# The exercise
Repeat only the lines from the line containing "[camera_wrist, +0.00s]" through the line containing "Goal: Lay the", both included, exactly as they stand.

[Data items]
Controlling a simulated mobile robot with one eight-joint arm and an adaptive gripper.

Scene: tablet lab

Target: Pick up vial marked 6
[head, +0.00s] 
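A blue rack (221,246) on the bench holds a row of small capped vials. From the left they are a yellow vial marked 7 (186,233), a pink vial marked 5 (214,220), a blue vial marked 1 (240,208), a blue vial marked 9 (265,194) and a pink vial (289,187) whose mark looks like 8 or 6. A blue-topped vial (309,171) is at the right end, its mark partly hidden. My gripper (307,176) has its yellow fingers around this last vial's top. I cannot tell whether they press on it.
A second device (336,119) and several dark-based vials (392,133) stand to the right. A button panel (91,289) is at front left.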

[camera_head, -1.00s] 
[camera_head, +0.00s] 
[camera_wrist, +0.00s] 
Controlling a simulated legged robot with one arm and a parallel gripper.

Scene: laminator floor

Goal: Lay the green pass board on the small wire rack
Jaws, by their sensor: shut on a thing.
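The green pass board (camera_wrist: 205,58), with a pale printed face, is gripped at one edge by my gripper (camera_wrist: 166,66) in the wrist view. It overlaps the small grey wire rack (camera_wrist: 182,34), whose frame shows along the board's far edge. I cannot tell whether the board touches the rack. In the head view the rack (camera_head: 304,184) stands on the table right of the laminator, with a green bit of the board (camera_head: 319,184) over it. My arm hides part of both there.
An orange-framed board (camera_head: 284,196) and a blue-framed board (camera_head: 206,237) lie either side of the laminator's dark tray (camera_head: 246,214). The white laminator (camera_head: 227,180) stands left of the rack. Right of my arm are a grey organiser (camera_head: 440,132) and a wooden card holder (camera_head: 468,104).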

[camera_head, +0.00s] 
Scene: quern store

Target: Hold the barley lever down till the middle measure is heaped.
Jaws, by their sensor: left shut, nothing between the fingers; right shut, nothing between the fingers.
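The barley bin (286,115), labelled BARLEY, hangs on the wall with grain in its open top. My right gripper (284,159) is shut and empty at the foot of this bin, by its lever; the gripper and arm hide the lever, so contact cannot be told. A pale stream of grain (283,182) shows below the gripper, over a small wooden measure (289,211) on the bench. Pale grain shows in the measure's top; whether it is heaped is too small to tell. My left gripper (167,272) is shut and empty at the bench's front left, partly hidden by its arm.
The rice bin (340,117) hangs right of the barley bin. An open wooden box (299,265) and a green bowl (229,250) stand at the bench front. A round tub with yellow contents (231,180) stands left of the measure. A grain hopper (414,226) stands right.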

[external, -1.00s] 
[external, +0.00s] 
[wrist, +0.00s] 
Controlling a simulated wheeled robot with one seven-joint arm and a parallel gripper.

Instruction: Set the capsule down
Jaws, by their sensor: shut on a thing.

# In response
[camera_wrist, +0.00s] 
Controlling a simulated legged robot with one arm and a parallel gripper.

Scene: laminator floor

Goal: Lay the green pass board on the small wire rack

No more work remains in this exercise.